Artists Around The World Unite To Create Free Posters In Support Of Ukraine
By Mikelle Leow, 22 Jun 2022
From top left to bottom right: artworks by Shrishti Vajpai, Judit Zengovári, Hyojin Hwang, Gheleyne Bastiaen, Albina Kolesnichenko, An Chen, Sari Airola, Cecilia Castelli for Posterwar
In times of uncertainty, art can help enlighten and uplift the soul. Some PSAs have a lasting impact that transcends even generations. Because—no matter the era—humanity can only exist when we’re there for our fellow man and woman, and this begins with awareness.
A couple of poster campaigns have surfaced in light of the Russia-Ukraine conflict. Previously, Ukrainian artists and illustrators reimagined World War II PSAs to reflect the ongoing war and inspire action. The latest initiative is Posterwar, which unifies creatives both within and outside of Ukraine.
Posterwar was started by Milan-based graphic designer Sreenihal Pouka with the goal of overriding propaganda against Ukraine and to “change the narrative with art.” The growing collection consists of artworks by artists and designers in Ukraine, Bulgaria, Brazil, Colombia, Finland, Germany, Iceland, India, Italy, Latvia, Lithuania, Malaysia, Portugal, South Korea, Taiwan, and the US, according to It’s Nice That.

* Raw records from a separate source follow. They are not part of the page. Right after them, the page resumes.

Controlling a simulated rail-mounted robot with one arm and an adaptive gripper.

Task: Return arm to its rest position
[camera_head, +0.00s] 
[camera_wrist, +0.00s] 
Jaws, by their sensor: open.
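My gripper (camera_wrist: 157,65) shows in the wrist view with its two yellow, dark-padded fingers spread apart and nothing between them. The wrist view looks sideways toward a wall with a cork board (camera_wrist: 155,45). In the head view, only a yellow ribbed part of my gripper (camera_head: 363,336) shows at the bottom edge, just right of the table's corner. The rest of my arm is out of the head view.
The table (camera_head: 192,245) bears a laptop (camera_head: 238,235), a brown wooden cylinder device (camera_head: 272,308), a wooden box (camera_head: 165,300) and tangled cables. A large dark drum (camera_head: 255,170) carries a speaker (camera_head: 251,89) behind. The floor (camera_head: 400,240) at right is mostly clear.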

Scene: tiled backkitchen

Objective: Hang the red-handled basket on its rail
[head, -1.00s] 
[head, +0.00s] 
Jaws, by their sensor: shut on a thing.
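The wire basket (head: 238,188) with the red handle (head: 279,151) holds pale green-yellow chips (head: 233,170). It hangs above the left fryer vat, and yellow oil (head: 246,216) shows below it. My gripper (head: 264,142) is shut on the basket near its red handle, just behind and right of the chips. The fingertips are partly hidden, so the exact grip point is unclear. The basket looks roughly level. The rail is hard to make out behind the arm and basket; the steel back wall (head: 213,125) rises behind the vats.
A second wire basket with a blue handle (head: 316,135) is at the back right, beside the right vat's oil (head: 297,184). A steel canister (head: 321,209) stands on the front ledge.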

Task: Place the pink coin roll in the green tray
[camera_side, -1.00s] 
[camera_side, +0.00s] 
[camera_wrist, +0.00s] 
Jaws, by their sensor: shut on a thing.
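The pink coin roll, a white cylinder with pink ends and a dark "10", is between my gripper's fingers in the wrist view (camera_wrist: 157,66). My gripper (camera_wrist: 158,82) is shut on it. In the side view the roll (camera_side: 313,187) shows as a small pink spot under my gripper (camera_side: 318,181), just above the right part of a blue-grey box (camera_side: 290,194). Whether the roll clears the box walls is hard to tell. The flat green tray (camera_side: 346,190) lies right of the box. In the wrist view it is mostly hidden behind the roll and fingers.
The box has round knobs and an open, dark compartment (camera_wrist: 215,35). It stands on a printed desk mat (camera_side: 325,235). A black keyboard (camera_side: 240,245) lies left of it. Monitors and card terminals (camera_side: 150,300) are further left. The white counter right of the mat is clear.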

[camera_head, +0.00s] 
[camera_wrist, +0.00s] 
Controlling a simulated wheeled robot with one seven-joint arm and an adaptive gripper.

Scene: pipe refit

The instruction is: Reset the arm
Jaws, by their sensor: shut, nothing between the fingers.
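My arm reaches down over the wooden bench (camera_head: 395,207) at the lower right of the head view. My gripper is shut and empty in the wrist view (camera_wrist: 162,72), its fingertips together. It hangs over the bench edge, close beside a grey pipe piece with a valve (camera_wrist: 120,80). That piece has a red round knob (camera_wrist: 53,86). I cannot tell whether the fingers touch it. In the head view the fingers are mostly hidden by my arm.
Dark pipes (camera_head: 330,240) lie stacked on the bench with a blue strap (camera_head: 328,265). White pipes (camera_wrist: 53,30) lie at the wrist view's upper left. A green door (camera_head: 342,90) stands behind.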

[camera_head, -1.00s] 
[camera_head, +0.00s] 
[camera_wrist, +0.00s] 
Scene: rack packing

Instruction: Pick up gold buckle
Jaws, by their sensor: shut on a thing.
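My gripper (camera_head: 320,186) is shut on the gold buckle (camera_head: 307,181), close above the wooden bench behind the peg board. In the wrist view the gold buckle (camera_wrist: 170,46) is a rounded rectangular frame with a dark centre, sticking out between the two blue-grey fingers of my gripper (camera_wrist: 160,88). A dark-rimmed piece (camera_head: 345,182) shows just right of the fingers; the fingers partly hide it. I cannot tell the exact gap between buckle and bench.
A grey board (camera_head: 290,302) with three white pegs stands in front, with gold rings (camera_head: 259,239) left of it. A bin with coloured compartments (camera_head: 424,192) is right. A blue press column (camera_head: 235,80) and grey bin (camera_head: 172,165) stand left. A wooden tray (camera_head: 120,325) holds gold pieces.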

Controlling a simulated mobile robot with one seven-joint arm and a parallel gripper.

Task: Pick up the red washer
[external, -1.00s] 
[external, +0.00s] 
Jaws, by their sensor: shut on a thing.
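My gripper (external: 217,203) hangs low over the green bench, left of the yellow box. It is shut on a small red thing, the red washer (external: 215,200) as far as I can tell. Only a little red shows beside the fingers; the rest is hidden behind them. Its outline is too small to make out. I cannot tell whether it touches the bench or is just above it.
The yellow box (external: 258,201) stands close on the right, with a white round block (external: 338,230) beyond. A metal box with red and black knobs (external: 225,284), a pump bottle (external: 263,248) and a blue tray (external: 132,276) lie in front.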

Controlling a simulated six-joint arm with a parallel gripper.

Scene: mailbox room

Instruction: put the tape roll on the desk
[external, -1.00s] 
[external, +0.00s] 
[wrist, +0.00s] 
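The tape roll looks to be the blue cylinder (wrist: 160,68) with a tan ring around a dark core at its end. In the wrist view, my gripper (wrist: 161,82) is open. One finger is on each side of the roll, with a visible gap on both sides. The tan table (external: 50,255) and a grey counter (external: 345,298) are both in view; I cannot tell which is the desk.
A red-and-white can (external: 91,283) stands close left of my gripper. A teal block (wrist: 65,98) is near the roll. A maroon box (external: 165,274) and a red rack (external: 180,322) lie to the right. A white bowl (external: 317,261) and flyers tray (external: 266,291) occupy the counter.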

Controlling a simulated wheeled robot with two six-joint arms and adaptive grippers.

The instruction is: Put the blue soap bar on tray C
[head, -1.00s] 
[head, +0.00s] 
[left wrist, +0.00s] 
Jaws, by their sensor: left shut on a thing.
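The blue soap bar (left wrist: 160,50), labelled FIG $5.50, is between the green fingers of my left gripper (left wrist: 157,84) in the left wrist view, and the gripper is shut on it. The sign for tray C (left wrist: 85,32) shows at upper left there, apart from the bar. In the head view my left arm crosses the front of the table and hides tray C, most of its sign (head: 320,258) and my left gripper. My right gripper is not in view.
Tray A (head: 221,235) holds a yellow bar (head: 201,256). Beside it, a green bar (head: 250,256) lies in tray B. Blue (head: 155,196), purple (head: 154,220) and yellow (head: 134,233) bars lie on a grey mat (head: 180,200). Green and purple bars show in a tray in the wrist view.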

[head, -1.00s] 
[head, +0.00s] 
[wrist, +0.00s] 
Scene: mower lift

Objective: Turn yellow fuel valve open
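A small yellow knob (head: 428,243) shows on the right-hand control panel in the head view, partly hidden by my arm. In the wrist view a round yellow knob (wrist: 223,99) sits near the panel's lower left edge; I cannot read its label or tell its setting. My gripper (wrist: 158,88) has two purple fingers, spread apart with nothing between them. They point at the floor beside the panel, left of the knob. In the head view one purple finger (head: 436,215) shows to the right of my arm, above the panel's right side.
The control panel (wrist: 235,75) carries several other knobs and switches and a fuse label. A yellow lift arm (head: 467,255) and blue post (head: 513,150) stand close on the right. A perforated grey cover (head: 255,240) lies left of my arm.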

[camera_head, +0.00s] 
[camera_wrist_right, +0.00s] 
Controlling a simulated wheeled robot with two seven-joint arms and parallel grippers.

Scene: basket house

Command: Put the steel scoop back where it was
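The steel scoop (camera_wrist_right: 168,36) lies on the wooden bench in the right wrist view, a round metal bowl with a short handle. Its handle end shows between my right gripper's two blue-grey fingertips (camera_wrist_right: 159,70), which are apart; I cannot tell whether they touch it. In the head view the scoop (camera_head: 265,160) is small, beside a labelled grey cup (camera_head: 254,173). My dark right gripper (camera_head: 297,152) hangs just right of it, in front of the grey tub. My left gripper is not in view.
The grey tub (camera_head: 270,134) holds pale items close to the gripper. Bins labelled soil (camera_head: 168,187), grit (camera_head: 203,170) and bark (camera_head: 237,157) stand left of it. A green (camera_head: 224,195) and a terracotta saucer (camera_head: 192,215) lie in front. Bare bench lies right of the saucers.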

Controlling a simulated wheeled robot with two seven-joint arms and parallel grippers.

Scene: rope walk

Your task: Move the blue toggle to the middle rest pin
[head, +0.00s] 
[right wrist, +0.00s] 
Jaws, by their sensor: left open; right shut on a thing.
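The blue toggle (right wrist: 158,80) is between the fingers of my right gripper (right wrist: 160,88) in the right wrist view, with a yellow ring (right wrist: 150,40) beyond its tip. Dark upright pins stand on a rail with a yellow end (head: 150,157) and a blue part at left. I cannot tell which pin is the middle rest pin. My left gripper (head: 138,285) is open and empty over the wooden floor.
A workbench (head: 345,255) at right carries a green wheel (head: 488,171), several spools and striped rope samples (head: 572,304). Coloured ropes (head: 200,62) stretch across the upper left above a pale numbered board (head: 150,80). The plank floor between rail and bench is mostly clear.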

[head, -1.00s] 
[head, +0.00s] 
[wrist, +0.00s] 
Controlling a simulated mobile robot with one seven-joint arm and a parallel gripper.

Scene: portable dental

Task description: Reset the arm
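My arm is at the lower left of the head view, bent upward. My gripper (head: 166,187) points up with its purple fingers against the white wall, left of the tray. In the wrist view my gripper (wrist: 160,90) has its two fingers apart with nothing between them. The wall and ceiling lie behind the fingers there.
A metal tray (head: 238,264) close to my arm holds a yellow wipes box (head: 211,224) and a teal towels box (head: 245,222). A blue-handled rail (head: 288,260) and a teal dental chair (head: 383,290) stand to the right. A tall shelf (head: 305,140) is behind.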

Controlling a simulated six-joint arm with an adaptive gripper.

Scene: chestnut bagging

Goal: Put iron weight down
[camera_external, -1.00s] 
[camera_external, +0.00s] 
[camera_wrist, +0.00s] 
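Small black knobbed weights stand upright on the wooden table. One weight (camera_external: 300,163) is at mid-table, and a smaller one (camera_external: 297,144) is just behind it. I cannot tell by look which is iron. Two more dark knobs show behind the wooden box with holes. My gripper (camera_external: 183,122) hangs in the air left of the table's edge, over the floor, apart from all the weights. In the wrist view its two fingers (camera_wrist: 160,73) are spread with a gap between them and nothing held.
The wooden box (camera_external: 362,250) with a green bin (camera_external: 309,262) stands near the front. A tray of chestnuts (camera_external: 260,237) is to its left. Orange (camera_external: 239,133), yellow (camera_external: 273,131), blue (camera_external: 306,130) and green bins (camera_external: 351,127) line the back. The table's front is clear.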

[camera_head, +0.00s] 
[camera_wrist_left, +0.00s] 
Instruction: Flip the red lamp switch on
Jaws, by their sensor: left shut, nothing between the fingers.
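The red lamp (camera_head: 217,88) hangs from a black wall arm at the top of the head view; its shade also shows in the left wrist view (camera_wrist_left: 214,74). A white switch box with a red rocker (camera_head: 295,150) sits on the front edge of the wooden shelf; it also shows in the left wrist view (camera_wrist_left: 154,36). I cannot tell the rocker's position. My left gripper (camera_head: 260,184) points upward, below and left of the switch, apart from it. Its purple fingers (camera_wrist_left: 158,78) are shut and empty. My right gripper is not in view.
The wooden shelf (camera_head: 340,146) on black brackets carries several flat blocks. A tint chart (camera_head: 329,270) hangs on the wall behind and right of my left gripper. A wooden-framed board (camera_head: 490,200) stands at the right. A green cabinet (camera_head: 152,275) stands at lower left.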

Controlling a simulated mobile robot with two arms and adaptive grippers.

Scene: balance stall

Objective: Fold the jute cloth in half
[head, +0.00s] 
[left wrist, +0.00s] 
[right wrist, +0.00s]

All of these are free to download, share, and print, so anyone anywhere can stand as an ally of Ukraine within their means.
Thus far, there are 82 posters on the site, but this number is set to grow as Posterwar is now accepting submissions.
The posters are available in print, web, Instagram post, and Instagram Story formats, inviting the public to paste them on the walls of their balconies or on their Facebook walls. On a larger scale, the artworks have been projected on exhibitions and city buildings in Milan and Berlin, as per It’s Nice That.
“Let’s stop war; let’s start art,” the website says. “Use your art as a weapon; use your art to take a stand. It is now or never.”
As the invasion in Ukraine has commanded headlines for months, Posterwar’s organizers fear that media attention will wane over time. The truth is the situation isn’t getting better, and that’s why this campaign is hitting hard months into the escalation of the war.
While the posters are free to download, those interested to make a donation can opt to do so for the price of a cup of coffee. These contributions will be sent to a Ukrainian helpline service.